The director of the Bureau of Land Management (BLM) has defended his decision to speak at at an event called the Summit of the Horse, described by wild horse advocates as a "who's who" of the pro-slaughter lobby.

Bob Abbey said he was committed to meeting with diverse stakeholders with an interest in public land management issues.

He had therefore tentatively accepted an invitation to speak at the Las Vegas summit early in January, which is sponsored by the United Horsemen organisation.

"The Department of Interior and the BLM have already removed from the discussion table any consideration of the euthanasia of healthy wild horses and the unlimited sale of older horses, even though these legal authorities exist under the Wild Free-Roaming Horses and Burros Act of 1971, as amended," Abbey said.

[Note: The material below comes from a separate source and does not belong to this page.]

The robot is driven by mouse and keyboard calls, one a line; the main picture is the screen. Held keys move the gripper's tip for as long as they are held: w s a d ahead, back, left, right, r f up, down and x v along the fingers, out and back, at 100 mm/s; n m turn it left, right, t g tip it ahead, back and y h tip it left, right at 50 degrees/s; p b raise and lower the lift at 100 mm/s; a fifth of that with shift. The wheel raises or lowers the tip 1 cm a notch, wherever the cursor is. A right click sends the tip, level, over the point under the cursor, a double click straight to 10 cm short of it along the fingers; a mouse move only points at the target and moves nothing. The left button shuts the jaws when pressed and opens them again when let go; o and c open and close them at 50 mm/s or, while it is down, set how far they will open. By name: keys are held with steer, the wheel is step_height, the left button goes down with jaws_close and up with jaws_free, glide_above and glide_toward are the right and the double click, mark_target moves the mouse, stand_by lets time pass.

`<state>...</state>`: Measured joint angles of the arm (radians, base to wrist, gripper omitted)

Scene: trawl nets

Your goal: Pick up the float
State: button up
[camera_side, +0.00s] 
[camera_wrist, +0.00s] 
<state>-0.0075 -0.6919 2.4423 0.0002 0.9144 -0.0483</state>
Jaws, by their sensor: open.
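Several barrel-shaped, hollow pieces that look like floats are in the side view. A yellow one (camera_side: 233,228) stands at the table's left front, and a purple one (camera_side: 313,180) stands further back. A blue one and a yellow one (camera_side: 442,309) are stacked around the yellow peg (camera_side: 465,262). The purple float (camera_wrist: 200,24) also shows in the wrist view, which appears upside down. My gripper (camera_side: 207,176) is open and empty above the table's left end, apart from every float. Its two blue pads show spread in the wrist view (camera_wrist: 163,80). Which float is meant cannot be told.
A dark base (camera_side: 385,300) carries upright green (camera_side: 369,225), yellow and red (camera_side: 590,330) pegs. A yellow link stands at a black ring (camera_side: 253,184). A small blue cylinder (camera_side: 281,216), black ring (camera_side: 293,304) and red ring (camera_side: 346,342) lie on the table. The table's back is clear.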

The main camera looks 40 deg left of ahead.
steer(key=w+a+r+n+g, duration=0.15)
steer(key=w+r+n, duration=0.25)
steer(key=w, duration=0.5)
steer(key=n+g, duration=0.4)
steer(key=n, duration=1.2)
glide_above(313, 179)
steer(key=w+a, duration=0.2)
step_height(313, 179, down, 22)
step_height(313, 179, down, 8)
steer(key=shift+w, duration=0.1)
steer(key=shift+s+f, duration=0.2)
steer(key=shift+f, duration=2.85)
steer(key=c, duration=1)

"Having taken the position that slaughter is not a viable or acceptable management option, I will focus my remarks on the present and future course of the BLM's Wild Horse and Burro Programme, which the BLM is committed to putting on a sustainable track, as called for by the Government Accountability Office in a report issued in October 2008.

"I am also open to discussing new management approaches, and have already had talks with Madeleine Pickens regarding a possible wild horse eco-sanctuary."

Abbey said he recently met wild horse advocates in Sacramento, California, including representatives of the Humane Society of the United States and the Cloud Foundation.

"I have demonstrated a willingness to discuss the BLM's management of wild horses and burros with any organisation interested in ensuring the health and welfare of wild horses and burros, both on and off the range.

"Some of these organizations take conflicting positions on what is the best way to manage wild horses and burros, but that is to be expected and welcomed in a nation known for free and open dialogue on controversial issues."